Geo Politics

India–EU Trade Pact Triggers Export Anxiety in Pakistan’s Textile Heartland

Pakistan Worries About Losing Market Advantage After India–EU Deal

Pakistan’s export sector is on alert following the conclusion of the long-awaited India–European Union Free Trade Agreement, with industry leaders warning that Islamabad could lose a long-held competitive advantage in the European market. Pakistani textile exporters, in particular, fear that India’s newly secured tariff-free access to EU markets will dilute Pakistan’s pricing edge, threatening billions in exports and millions of jobs dependent on the sector.

A Trade Landscape Suddenly Shifts

For years, Pakistan enjoyed Favorable entry into the EU under the Generalised Scheme of Preferences Plus (GSP+), which granted reduced or zero duties on most of its textile and apparel exports. This advantage helped the country secure Europe as one of its top export destinations.

The India–EU agreement now levels the playing field. India, previously subject to tariffs on many textile products, will gain full or near-full duty-free access under the new arrangement. With Europe already one of India’s largest export markets, the new deal is expected to further boost Indian shipments, raising serious concerns among Pakistani exporters who depend heavily on EU demand.

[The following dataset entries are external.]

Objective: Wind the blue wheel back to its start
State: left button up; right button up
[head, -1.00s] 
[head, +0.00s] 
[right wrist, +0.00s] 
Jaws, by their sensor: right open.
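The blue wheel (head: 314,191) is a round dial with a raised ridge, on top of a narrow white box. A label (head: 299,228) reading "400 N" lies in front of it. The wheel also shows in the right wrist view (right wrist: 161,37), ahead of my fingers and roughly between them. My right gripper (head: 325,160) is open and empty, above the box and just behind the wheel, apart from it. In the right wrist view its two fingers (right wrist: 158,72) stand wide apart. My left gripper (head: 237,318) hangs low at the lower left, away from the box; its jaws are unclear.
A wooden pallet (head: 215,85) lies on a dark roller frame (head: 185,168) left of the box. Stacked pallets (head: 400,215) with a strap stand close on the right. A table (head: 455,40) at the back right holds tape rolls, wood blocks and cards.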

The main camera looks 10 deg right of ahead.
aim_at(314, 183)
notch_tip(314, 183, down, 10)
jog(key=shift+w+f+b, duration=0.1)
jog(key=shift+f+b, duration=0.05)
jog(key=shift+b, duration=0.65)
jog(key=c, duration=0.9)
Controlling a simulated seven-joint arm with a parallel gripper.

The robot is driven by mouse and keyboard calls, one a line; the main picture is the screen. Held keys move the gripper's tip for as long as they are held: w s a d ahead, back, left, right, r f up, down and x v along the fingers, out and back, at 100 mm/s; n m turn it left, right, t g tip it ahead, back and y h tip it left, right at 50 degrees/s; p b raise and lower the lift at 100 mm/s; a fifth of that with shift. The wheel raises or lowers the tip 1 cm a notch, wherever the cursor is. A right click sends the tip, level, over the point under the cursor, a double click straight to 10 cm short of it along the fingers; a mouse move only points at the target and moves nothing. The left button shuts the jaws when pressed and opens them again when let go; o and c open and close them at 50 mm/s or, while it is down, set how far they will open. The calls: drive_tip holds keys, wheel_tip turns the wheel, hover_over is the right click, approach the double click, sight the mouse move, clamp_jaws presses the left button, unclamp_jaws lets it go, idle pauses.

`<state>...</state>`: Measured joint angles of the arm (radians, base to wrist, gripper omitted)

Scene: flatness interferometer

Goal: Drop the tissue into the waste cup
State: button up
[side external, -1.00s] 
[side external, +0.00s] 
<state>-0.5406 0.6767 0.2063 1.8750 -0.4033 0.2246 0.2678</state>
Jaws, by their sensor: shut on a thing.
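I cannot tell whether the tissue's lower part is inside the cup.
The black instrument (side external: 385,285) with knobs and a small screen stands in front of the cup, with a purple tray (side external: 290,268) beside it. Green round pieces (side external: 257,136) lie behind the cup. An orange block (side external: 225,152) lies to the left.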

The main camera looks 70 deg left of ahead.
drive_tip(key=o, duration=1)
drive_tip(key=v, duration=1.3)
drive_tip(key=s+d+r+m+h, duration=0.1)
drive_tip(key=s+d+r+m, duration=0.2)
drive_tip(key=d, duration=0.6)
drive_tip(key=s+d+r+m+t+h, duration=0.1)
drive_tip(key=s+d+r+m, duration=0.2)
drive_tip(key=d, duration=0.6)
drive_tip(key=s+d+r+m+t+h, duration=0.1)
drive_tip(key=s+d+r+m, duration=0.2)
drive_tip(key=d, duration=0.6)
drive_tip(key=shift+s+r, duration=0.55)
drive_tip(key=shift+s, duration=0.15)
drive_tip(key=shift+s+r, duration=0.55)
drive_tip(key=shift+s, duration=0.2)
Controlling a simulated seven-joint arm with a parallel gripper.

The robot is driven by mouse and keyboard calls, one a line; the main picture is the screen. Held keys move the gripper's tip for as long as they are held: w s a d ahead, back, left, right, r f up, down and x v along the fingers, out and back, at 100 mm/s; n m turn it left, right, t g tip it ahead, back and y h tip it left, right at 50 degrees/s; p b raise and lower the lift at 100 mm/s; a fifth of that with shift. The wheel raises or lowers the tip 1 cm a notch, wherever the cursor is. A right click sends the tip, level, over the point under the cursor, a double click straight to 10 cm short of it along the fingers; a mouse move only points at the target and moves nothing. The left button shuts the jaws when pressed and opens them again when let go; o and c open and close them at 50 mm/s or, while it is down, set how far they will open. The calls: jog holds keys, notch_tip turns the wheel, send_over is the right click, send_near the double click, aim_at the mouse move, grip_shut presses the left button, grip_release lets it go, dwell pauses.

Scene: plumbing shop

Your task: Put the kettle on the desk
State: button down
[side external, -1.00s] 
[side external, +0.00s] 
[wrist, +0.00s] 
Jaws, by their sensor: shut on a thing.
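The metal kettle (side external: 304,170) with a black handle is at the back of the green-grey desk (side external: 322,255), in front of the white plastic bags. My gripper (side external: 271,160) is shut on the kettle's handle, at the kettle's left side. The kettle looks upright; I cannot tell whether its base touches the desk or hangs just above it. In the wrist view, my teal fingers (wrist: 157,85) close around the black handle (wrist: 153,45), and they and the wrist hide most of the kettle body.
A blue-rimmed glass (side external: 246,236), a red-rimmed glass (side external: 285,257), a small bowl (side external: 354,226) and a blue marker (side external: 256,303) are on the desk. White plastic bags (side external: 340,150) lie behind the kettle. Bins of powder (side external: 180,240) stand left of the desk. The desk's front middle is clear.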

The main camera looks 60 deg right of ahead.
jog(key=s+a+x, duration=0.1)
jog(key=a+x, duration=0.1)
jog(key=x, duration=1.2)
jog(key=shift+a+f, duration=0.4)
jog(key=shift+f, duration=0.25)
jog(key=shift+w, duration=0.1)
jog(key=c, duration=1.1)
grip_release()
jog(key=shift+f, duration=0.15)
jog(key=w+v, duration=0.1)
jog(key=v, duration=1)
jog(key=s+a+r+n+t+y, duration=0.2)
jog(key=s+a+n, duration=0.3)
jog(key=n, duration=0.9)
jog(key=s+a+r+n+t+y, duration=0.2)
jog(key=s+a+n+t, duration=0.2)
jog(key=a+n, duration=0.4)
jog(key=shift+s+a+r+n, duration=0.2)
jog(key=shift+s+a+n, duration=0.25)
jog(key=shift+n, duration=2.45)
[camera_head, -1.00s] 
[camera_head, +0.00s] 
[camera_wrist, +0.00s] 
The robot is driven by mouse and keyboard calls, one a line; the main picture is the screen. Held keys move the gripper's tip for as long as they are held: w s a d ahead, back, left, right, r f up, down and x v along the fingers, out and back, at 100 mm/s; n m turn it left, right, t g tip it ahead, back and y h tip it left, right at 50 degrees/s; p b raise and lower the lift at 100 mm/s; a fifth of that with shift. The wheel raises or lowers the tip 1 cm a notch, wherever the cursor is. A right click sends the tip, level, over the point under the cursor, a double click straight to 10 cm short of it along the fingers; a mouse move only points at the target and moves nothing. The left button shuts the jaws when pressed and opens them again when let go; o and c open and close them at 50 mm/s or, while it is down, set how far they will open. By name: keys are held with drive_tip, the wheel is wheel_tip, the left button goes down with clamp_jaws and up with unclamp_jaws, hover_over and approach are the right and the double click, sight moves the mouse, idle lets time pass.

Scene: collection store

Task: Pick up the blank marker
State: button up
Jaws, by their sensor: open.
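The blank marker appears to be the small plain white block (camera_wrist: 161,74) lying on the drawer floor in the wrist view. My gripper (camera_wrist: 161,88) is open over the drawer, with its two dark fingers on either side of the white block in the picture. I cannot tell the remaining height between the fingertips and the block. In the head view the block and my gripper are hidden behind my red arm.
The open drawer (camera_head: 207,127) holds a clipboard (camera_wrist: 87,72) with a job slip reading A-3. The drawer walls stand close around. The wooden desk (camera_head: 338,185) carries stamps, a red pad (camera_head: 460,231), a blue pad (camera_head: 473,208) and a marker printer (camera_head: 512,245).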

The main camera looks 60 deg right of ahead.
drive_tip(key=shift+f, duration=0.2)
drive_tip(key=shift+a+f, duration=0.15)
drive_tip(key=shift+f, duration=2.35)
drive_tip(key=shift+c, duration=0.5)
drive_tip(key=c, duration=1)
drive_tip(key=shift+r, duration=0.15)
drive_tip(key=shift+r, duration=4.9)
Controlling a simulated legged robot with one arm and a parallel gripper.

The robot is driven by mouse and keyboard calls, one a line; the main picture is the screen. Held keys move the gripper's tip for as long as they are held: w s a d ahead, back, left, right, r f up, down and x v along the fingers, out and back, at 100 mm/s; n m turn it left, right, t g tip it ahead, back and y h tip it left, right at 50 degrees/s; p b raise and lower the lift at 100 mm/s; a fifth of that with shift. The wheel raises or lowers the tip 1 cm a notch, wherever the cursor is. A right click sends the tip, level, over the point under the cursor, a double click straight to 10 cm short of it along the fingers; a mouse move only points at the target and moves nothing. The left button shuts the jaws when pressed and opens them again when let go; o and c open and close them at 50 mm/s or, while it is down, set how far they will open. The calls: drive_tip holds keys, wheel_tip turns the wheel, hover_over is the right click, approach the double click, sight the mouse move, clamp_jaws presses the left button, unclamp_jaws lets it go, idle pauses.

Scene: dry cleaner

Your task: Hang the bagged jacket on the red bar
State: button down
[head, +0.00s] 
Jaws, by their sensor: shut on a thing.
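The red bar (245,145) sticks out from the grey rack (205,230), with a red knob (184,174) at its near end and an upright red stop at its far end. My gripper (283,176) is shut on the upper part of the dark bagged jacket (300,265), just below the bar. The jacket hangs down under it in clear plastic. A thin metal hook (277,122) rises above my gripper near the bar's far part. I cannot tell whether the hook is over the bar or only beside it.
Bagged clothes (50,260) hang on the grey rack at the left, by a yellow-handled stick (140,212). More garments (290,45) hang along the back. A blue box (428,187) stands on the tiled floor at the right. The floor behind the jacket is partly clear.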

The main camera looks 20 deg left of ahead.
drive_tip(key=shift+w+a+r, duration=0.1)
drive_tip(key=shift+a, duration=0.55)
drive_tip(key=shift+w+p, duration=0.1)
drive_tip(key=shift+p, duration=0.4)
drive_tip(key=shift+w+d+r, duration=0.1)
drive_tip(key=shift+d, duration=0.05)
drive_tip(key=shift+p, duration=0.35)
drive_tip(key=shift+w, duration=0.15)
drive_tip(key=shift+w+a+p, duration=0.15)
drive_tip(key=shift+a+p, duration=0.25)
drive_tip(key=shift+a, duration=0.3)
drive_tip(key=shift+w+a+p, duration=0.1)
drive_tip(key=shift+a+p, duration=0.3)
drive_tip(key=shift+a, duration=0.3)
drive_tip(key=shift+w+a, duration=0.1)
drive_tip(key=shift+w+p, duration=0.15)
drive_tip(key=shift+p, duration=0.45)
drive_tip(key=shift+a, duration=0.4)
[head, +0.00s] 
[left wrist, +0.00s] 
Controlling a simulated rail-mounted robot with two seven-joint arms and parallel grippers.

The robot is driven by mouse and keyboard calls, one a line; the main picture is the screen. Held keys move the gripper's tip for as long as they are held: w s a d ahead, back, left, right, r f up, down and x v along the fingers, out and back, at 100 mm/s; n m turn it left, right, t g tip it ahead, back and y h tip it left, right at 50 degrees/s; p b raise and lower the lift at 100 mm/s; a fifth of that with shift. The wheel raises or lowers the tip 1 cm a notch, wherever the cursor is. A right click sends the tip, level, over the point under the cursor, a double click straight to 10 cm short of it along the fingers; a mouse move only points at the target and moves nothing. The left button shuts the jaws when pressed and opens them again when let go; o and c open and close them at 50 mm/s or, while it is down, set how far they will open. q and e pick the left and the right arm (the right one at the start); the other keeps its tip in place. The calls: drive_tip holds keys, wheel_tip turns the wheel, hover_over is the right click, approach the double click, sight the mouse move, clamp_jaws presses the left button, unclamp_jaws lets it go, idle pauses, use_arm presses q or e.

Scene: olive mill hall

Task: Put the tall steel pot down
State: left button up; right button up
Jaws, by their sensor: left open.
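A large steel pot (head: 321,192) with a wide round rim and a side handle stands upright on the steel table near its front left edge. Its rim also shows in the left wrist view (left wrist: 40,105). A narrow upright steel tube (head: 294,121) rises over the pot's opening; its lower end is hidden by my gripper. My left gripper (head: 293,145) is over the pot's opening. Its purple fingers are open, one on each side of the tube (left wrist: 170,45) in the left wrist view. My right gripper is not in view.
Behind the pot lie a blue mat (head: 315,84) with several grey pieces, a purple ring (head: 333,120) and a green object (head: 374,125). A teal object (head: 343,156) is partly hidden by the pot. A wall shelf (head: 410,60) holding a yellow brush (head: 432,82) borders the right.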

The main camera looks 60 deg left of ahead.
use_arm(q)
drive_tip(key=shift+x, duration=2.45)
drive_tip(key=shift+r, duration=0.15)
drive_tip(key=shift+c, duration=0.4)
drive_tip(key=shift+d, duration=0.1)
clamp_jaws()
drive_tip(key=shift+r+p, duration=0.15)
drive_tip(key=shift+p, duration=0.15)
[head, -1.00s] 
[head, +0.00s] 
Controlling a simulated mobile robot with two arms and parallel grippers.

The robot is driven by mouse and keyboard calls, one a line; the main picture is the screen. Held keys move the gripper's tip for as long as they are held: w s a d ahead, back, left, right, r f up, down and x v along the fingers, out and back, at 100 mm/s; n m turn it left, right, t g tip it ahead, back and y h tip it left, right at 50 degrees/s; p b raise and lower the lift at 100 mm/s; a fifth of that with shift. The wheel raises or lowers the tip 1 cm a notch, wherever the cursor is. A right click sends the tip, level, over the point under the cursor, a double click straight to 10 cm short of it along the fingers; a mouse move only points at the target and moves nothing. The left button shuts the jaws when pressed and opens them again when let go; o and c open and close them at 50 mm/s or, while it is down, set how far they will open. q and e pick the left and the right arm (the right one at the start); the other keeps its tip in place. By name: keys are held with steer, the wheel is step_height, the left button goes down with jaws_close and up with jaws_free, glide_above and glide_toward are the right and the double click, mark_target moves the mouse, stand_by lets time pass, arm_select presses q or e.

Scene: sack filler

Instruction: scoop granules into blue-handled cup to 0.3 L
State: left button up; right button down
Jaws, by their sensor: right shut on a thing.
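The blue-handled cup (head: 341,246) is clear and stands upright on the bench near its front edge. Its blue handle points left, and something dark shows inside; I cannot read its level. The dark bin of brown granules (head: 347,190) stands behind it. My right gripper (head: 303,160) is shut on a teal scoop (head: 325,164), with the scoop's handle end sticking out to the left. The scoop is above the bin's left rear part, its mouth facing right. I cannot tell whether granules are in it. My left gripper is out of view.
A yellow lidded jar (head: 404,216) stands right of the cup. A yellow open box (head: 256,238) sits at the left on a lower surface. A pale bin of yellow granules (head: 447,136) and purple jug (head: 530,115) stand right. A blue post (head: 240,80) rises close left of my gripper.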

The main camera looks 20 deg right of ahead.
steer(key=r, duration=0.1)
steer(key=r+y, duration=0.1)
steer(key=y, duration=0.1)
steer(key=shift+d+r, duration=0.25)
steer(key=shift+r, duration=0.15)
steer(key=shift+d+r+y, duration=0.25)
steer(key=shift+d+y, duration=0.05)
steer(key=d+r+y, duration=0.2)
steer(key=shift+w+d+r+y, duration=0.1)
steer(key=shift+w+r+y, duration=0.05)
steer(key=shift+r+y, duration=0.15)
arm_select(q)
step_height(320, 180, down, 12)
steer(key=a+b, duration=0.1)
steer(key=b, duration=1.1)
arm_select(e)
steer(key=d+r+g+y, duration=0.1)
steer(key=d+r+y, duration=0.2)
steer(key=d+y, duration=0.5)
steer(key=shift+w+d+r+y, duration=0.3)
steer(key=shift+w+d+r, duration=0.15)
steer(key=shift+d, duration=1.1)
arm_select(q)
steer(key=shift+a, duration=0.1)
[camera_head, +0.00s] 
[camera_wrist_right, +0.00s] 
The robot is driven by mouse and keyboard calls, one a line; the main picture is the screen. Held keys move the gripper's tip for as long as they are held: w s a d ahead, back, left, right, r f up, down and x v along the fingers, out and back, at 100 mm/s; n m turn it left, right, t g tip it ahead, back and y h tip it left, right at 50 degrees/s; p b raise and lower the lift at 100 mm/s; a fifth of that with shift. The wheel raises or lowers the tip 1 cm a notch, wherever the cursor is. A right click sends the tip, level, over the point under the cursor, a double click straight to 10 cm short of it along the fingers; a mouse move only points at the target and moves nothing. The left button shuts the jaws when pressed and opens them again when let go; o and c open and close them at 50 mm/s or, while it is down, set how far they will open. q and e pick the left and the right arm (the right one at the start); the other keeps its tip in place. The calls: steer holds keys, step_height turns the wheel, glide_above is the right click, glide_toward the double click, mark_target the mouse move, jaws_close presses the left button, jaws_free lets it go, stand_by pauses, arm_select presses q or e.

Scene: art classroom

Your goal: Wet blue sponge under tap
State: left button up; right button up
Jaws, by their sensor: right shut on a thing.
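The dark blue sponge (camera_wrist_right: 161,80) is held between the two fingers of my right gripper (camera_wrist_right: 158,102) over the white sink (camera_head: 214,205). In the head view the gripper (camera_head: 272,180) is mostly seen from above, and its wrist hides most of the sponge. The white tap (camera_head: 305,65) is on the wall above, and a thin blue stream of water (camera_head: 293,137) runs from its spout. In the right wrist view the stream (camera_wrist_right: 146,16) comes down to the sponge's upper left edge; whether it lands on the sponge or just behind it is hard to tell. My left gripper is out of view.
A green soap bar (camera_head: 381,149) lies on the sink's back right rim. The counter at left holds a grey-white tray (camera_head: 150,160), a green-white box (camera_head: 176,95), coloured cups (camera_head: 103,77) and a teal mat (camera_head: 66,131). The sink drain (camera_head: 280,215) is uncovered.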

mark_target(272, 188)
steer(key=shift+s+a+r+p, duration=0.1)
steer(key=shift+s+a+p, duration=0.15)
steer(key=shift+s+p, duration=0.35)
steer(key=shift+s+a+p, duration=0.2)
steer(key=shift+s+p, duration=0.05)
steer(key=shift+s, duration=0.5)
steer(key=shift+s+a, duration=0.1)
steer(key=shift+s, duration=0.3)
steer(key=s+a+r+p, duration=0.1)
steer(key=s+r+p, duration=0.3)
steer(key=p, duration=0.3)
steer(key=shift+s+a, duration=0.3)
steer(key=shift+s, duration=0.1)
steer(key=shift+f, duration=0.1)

Pakistan vs. India: Textile Competitiveness in the EU Market

Textiles form the backbone of Pakistan’s export economy, accounting for roughly 60 percent of overseas shipments. Europe alone absorbs a substantial portion of these exports, especially garments and home textiles.

Until now, Pakistan’s tariff-free access under GSP+ gave it an edge over Indian competitors, whose products faced duties of up to 12 percent in some categories. That gap allowed Pakistani exporters to compete effectively on price despite structural challenges at home.

However, India brings several structural strengths to the table. Its textile industry benefits from scale, integrated supply chains, diversified production capacity, and relatively lower financing and logistics costs. With tariffs now removed, Indian firms are better positioned to undercut prices or offer larger volumes, especially in ready-made garments and value-added textiles.

Pakistan’s industry, meanwhile, struggles with higher energy costs, fragmented manufacturing networks, and slower modernization, which could weaken competitiveness if reforms are not accelerated.

What Changes Does Pakistan Seek in the EU’s GSP+ Framework?

Facing this new challenge, Islamabad is intensifying diplomatic engagement with Brussels to ensure continued preferential access beyond the current GSP+ timeline, which runs through 2027.

Pakistan seeks not only an extension of the program but also broader tariff coverage and smoother compliance processes to secure long-term market stability. Maintaining GSP+ benefits require adherence to 27 international conventions covering labor rights, governance standards, environmental protections, and human rights.

Officials argue that Pakistan’s compliance record and role in supplying affordable goods to European consumers justify sustained preferential access. At the same time, exporters are urging domestic reforms—lower energy tariffs, tax simplification, export financing support, and sustainability upgrades—to remain competitive irrespective of tariff advantages.

Reform or Risk Losing Ground

The India–EU trade deal marks a turning point for regional export competition. Pakistan can no longer rely solely on tariff advantages to sustain market share in Europe. Structural reforms, productivity improvements, and diversification into higher-value products are becoming essential.

If policymakers act swiftly, the challenge could catalyze overdue modernization. Failure to adapt, however, risks eroding Pakistan’s position in one of its most critical export markets, with far-reaching economic consequences.